**** Given data ****

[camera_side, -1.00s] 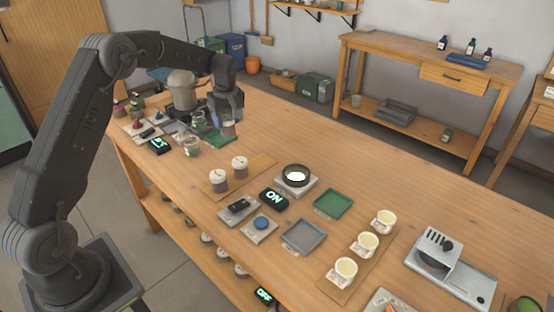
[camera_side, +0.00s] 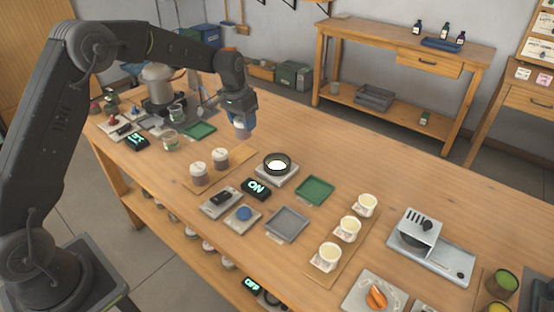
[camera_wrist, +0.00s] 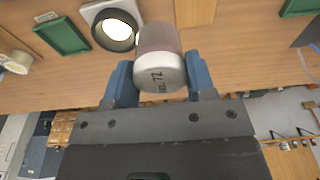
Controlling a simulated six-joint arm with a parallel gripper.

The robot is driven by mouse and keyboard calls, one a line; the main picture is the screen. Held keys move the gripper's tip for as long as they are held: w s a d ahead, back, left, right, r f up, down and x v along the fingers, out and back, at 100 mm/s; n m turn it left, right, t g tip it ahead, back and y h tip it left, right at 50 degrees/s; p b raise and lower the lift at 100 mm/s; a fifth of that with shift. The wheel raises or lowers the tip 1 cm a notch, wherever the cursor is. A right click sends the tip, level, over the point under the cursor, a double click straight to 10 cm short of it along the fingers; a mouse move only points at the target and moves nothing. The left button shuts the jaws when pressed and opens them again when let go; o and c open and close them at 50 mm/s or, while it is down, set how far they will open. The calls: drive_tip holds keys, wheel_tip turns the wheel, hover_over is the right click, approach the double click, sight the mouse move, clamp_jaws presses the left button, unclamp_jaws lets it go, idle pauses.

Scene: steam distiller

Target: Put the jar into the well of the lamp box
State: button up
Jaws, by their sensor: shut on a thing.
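The jar (camera_wrist: 160,68) has a pale lid marked with 72 and a pinkish-brown body. My gripper (camera_wrist: 160,80) is shut on it, with a blue finger on each side. In the side view the jar (camera_side: 242,130) hangs below my gripper (camera_side: 240,112), above the table and clear of it. The lamp box (camera_side: 277,176) is a light grey box with a black ring around a brightly lit well (camera_side: 277,164). It stands nearer the camera and to the right of the jar. In the wrist view the lamp box (camera_wrist: 92,12) lies at the upper left of the jar, apart from it.
Two lidded jars (camera_side: 220,158) stand on a wooden board left of the lamp box. A lit ON display (camera_side: 256,188) sits in front of it. A green tray (camera_side: 314,190) lies to its right, a grey tray (camera_side: 287,224) nearer. Several white cups (camera_side: 350,228) stand further right.

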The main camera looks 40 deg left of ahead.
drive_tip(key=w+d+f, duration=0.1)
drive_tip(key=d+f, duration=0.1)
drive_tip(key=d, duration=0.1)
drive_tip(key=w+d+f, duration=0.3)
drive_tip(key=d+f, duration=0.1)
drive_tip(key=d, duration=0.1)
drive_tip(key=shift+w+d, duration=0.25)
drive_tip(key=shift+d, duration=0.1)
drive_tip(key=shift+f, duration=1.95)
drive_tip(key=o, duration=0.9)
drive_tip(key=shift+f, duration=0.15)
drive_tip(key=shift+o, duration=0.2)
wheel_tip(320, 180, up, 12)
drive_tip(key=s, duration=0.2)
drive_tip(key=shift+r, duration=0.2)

****

What is being asked => Omit pictures; set down the rest of the material word for word.

Solution =>
[camera_side, -1.00s] 
[camera_side, +0.00s] 
[camera_wrist, +0.00s] 
Controlling a simulated six-joint arm with a parallel gripper.

The robot is driven by mouse and keyboard calls, one a line; the main picture is the screen. Held keys move the gripper's tip for as long as they are held: w s a d ahead, back, left, right, r f up, down and x v along the fingers, out and back, at 100 mm/s; n m turn it left, right, t g tip it ahead, back and y h tip it left, right at 50 degrees/s; p b raise and lower the lift at 100 mm/s; a fifth of that with shift. The wheel raises or lowers the tip 1 cm a notch, wherever the cursor is. A right click sends the tip, level, over the point under the cursor, a double click straight to 10 cm short of it along the fingers; a mouse move only points at the target and moves nothing. The left button shuts the jaws when pressed and opens them again when let go; o and c open and close them at 50 mm/s or, while it is down, set how far they will open. The calls: drive_tip holds keys, wheel_tip turns the wheel, hover_over is the right click, approach the double click, sight the mouse move, clamp_jaws presses the left button, unclamp_jaws lets it go, idle pauses.

Scene: steam distiller

Target: Put the jar into the well of the lamp box
State: button up
Jaws, by their sensor: shut on a thing.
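The jar (camera_wrist: 160,68) has a pale lid marked with 72 and a pinkish-brown body. My gripper (camera_wrist: 160,80) is shut on it, with a blue finger on each side. In the side view the jar (camera_side: 242,130) hangs below my gripper (camera_side: 240,112), above the table and clear of it. The lamp box (camera_side: 277,176) is a light grey box with a black ring around a brightly lit well (camera_side: 277,164). It stands nearer the camera and to the right of the jar. In the wrist view the lamp box (camera_wrist: 92,12) lies at the upper left of the jar, apart from it.
Two lidded jars (camera_side: 220,158) stand on a wooden board left of the lamp box. A lit ON display (camera_side: 256,188) sits in front of it. A green tray (camera_side: 314,190) lies to its right, a grey tray (camera_side: 287,224) nearer. Several white cups (camera_side: 350,228) stand further right.

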The main camera looks 40 deg left of ahead.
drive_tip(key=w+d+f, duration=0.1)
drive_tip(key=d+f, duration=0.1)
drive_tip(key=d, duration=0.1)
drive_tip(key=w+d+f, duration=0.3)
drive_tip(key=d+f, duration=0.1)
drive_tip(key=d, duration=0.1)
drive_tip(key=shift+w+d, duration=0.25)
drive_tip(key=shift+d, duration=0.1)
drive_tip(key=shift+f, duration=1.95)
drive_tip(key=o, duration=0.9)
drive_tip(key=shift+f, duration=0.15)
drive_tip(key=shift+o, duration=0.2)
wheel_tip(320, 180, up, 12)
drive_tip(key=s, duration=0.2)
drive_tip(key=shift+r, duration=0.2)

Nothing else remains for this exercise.